Hale and Pace and history's landfill [March 18, 1991]
Number One: Hale and Pace, “The Stonk”
As a species, we don’t agree about much when it comes to recorded music, but there is one thing on which we have reached a consensus:
Physical media good; digital media bad.
Physical media is rich, warm, personal. Digital media is cold and dead, and the artist only earns half a Lira for every billion Spotify listens.
Vinyl is of course the king of this kind of fetishism, but there are plenty of people who still buy CDs just so they can hold something in their hands while they listen to “Wonderwall”. Some Millenials even have a weird reverence for cassette tapes, despite their being objectively the worst way to listen to music.
I get understand this sentiment, mostly, but let’s not forget that physical media was an especially wasteful form of capitalism. A crap song on Spotify is a waste of electricity. A crap song on a seven-inch plastic disc is something that will sit in a landfill for centuries.
Remember, many physical records were never even purchased to be listened to. You know the way that you might still buy your elderly aunt a Michael Buble CD at Christmas? And how she might just throw it in the dresser and never think of it again?
This transaction was a substantial driver of the music economy of the 90s. Teletubbies and Bob the Builder had hit singles later in the decade, simply because these things made cheap, easy-to-wrap gifts.
And then you had the phenomenon of the charity single. Buy a song for £2 and immediately throw it into the bin.
Which is how Hale and Pace managed to have a number one.
Hale and Pace were once described as “the only comedy duo with two straight men”. It’s a harsh but not totally reasonable assessment of an act that evoke the most wonderfully English descriptive: end-of-the-pier. Among the many 90s celebs in this clip, you catch a glimpse of the original The Mary Whitehouse Experience, who seem like visitors from the comedy future.
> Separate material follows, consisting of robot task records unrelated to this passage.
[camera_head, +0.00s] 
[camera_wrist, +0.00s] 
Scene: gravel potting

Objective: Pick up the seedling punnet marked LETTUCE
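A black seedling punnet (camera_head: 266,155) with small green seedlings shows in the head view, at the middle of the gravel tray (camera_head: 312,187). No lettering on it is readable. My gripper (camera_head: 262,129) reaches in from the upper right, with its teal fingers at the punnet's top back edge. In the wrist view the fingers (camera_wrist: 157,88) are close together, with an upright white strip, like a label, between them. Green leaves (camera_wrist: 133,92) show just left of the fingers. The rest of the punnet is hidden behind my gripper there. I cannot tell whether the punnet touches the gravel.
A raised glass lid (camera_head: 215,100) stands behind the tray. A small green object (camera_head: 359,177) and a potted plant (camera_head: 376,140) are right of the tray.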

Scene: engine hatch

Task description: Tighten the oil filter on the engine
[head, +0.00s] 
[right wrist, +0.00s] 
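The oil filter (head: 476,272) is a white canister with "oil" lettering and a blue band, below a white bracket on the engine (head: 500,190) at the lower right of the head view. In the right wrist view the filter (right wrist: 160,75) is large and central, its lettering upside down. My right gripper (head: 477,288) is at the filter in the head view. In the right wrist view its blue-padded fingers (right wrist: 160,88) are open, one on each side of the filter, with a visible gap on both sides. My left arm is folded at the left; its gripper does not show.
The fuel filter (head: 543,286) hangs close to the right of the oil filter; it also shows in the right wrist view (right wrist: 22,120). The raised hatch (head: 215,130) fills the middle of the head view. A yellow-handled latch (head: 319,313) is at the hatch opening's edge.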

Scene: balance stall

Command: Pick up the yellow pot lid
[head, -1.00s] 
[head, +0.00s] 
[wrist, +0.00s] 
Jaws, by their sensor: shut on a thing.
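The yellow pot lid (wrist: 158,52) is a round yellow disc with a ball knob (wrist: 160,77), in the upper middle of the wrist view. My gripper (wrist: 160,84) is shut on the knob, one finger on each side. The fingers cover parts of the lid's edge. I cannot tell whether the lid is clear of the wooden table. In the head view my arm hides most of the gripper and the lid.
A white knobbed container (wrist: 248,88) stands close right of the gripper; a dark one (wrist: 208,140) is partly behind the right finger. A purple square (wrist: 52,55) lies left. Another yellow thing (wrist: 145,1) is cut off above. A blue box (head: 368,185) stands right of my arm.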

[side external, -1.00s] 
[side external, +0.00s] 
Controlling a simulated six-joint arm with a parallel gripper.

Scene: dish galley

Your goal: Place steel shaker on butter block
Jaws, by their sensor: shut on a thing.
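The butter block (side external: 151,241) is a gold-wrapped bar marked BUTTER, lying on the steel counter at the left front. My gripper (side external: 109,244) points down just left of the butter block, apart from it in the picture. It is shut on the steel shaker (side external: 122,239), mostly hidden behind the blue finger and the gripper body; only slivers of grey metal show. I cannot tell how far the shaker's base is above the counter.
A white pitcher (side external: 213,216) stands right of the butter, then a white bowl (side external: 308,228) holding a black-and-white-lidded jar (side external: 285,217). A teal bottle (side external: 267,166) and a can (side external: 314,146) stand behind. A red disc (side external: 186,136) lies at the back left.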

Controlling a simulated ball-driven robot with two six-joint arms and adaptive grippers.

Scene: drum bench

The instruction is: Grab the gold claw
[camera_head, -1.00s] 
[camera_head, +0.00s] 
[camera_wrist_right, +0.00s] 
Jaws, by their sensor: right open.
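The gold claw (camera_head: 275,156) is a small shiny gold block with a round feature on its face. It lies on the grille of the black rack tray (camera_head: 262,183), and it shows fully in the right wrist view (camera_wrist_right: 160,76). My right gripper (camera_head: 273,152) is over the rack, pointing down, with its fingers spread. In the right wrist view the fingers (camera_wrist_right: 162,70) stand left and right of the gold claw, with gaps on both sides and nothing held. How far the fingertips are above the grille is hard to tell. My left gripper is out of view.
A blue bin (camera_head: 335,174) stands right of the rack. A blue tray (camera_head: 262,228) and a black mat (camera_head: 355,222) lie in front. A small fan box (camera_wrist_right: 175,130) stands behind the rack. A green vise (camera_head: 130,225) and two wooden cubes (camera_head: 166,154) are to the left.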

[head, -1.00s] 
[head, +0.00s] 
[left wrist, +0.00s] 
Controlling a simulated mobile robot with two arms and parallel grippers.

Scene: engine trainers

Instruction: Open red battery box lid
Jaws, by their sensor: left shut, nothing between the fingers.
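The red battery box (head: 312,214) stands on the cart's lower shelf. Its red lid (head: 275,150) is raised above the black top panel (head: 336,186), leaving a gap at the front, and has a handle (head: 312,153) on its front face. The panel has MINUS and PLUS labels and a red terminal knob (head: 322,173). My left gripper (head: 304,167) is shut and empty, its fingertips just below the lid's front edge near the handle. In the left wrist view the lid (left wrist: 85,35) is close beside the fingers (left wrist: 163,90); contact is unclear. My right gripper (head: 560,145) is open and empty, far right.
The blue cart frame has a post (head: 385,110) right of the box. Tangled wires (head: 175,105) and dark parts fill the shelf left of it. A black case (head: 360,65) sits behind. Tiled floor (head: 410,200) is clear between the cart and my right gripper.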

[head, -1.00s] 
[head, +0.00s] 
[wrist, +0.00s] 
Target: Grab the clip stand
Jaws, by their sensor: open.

Imagine looking less avant-garde than David Baddiel?
As a song, “The Stonk” is a fairly ordinary piece of boogie-woogie rock and roll. Brian May donates a spare riff, some celebs croon in the background. The video shows people doing a novelty dance that looks an awful lot like The Scarn from The Office. I vaguely recall that Hale and Pace used “stonking” as a catchphrase, so I guess it makes some vague sense. Plus it allows them to make the deathless rhyme: “Let’s stonk/Stick a Red Nose on your conk”.
Judged purely as an advertising jingle for Comic Relief… it works? Kind of? It’s meant to be light and fun and earn a bit of cash for charity. Mission accomplished. I can vaguely imagine it playing on the radio at 3pm, and people deciding to buy it. For charity. To help the kids. It might get played once before going to the back of the record pile, and eventually the bin.
I guess, at least, that it will allow future archaeologists to date our trash. I imagine landfills filled with layer upon layer of old charity singles. Someone in the year 10,000 is digging with a trowel finds a copy of Westlife’s “Uptown Girl” and thinks, we’re getting close. The 2004 version of “Do They Know It’s Christmas”. They need a pickaxe to work through a vast seam of the Princess Diana version of “Candle in the Wind”. Then, finally, they arrive upon a cache of unwrapped, unplayed, unloved copies of “The Stonk”. At last, they think, we have unearthed the bones of 1991.
“The Stonk” is actually a double A-side. The other track was the far superior “The Smile Song” by Victoria Wood.
Elsewhere in the charts
Hale & Pace/Victoria Wood usurp The Clash from the top spot, who fall to Number 2.
This means that Rod Stewart (Number 3, “Rhythm of my Heart”) is the highest-charting act that’s not selling something.
Best new song in the charts is from Pet Shop Boys, who are cool and detached and effortless for the billionth consecutive time with their “Where The Streets Have No Name/Can’t Take My Eyes Off Of You” mashup.
Tonight on Top of the Pops: Jesus Loves You (basically Boy George and pals), Banderas, Quartz feat Dinah Carroll, Fearghal Sharkey, and Hale and Pace & The Stonkers.